Sir Arthur Conan Doyle on Divorce

Daily Mail (23 january 1912, p. 4)

To the Editor The Daily Mail.

Sir, — In answer to Mr. Easter's question in the Daily Mail, I did not advocate the compulsory divorce ofidiots, criminals, etc. The hardship is that they should not have a divorce if the sane or innocent partner desire it.

Of the hundred thousand of each sex who are now separated by law, and yet forbidden to marry anyone else, the causes of separation are many, but I should think that cruelty and habitual drunkenness predominate. My argument is that the existence of this great number of enforced celibates must have a subversive effect upon public morals, and incidentally a depressing influence upon that dwindling birth-rate which everyone deplores as a national disaster. After a fitting interval the separation should, as I hold, be changed into absolute divorce.

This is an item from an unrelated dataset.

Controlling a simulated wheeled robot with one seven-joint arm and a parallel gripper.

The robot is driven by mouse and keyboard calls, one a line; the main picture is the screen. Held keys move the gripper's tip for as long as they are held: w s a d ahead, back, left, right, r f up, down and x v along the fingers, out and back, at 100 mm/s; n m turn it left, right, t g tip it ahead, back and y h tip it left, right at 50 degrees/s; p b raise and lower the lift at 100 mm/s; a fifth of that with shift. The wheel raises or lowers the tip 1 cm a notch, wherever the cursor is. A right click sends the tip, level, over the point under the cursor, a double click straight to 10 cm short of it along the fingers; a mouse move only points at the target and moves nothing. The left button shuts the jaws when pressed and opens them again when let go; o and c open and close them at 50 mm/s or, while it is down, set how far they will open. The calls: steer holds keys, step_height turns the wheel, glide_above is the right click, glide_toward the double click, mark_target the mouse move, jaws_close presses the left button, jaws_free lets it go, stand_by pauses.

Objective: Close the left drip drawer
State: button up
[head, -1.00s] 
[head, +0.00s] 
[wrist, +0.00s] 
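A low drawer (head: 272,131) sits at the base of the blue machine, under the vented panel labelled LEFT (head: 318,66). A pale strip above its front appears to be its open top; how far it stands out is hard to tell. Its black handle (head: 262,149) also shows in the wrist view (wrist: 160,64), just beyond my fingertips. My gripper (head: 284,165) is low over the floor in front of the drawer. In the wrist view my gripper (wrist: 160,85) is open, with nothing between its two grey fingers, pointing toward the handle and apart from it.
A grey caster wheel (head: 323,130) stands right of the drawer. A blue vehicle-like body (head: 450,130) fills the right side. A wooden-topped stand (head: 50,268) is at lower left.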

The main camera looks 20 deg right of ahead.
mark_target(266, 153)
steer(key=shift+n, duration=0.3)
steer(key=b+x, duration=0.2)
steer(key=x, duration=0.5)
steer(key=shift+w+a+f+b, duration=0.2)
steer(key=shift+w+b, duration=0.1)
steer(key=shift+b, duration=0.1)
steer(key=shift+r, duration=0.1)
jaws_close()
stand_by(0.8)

As to theology being the root of all the mischief, that was clearly borne out at the Commission, where the objections to reform were based largely upon theological considerations. We have had a striking object-lesson from India of late as to the folly of founding a practice upon texts. It is stated that a million widows have been consumed in the rite of suttee because the original direction in the sacred books were misread "fire," when it was actually "altar." It is a terrible and apposite example of the danger of allowing sayings uttered in a foreign tongue, under different conditions, in distant lands and far-off days, to hamper our common sense and to throw a blight upon living men and women.

Arthur Conan Doyle.
(Pres. Divorce Law Reform Union.)
Windlesham, Crowborough, Sussex.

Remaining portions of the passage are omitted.